En effet, nous savons tous que la vie n’est pas un long fleuve tranquille… qu’elle est plutôt un chemin parfois fait de difficultés, de chutes, de blessures.
Or, la myrrhe, comme l’encens, provient d’une substance résineuse « cicatrisant » naturellement la plante quand elle est blessée. La résine est ce qui vient colmater l’écorce, pour lui permettre de cicatriser, pour réparer une incision ou une lésion.

Ainsi, offrir la myrrhe au Christ, c’est lui demander de nous apporter la guérison.
Quand nous nous présentons tels que nous sommes au Christ, nos blessures s’apaisent – elles cicatrisent – et notre désir atteint son but.

* Bien sûr, dans l’histoire de l’épiphanie, ce sont les mages qui apportent des cadeaux à l’enfant nouveau-né. Mais, en réalité, nous savons que Noël est un renversement : c’est, en fait, l’enfant de la crèche, qui est le Vrai cadeau offert par Dieu à l’humanité (cf. Jn 3,16).

Les mages font tout un périple, un très long chemin, pour venir en pleine nuit s’incliner devant un nouveau-né, c’est-à-dire devant l’être le plus faible qui soit sur la terre et le couvrir de trésors : Il y a là un paradoxe !

C’est là que se trouve le coup de tonnerre de l’évangile, le renversement complet de l’ordre des choses dans les sociétés humaines, habituellement gouvernées par la force, le pouvoir, la domination et la rivalité.

Une révolution se produit dans le cœur de l’homme, lorsqu’il comprend que la faiblesse, la fragilité, est le socle même de son humanité.
L’amour est une force fragile. L’enfant nouveau-né – être totalement dépendant de ceux qui l’entourent, de ceux qui prennent soin de lui – nous rappelle que nous sommes des êtres interdépendants…. que ce qui nous est donné de vivre – le sens de la vie – ne se trouve pas dans une quête d’avoir ou de pouvoir à conquérir, mais dans ce qui relève de l’amour, de ce qui est à donner, à recevoir, à partager.

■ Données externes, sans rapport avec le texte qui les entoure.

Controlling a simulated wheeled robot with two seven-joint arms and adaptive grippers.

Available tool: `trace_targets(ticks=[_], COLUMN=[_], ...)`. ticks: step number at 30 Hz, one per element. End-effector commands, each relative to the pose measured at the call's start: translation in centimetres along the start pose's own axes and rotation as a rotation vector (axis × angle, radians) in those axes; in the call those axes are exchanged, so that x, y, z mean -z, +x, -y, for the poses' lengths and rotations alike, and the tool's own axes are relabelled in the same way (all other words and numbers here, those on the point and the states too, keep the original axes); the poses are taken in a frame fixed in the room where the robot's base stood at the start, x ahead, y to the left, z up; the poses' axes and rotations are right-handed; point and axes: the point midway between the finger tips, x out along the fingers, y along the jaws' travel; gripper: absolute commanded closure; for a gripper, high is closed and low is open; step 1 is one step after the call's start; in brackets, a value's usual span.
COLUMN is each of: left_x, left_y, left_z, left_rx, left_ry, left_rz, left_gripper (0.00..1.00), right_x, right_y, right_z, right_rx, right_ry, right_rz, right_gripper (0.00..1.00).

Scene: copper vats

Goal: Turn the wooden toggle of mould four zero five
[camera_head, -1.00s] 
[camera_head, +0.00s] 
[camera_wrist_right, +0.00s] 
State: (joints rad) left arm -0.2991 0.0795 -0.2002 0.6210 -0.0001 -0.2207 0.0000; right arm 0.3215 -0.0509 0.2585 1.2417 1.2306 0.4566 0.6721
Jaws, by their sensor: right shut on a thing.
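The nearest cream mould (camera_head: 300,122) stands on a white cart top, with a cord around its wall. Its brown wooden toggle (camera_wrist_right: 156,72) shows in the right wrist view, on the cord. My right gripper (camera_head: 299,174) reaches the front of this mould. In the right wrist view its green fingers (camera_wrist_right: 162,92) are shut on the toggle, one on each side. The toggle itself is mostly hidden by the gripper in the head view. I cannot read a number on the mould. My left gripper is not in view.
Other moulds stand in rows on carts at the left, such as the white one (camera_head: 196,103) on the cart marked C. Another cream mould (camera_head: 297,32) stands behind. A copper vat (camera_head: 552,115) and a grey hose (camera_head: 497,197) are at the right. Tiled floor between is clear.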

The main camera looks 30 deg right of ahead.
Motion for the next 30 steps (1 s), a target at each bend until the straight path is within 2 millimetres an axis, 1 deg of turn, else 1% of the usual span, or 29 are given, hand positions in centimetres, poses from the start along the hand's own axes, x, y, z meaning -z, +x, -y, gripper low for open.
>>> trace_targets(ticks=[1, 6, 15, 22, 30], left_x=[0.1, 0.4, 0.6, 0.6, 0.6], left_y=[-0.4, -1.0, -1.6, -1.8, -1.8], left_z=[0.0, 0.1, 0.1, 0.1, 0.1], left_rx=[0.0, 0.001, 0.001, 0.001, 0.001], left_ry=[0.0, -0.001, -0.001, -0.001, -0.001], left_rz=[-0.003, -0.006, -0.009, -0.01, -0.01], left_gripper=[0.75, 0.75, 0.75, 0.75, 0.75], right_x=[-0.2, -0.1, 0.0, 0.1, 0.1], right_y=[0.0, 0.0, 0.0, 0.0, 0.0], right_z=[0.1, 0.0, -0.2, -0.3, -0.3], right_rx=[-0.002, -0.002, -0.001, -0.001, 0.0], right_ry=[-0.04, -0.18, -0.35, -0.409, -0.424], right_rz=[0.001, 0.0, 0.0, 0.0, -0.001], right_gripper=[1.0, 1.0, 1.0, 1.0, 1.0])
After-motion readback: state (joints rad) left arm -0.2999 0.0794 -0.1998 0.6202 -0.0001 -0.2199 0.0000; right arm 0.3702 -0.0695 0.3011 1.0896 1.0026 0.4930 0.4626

C’est en acceptant cette fragilité, cette faiblesse humaine – qui permet l’amour –… c’est en l’acceptant, pour soi… et en acceptant aussi celle des autres… qu’on peut entrer dans le monde de la vraie relation à l’Autre.

En d’autres termes, comme les mages, nous ne sommes pas seuls à apporter l'amour (à travers l’or, l’encens ou la myrrhe) :
A travers l’enfant appelé « Emmanuel » (Dieu avec nous), nous faisons l’expérience de l’amour incarné de Dieu.

En ce monde, où nous sommes des étrangers, pèlerins de passage sur cette terre, où nous n’avons pas réellement de toit définitif, où nous connaissons la fragilité et la précarité de toute chose, y compris de notre habitation corporelle et terrestre, nous avons l’assurance d’être accueillis tels que nous sommes par le Seigneur.
C’est là la seule véritable certitude qui nous donne courage et confiance : celle de l’amour de Dieu… amour lumineux, manifesté en Jésus Christ.

Ce récit de l’épiphanie nous rappelle fondamentalement que Dieu ne choisit pas de se manifester à travers la voix des puissants de ce monde – d’Hérode ou des grands prêtres  – mais de manifester sa grâce dans ce qui est humble et faible : un enfant dans une crèche, pour manifester son amour aux hommes et les appeler à naître à une vie nouvelle, où se manifeste enfin la fraternité, la justice et la paix.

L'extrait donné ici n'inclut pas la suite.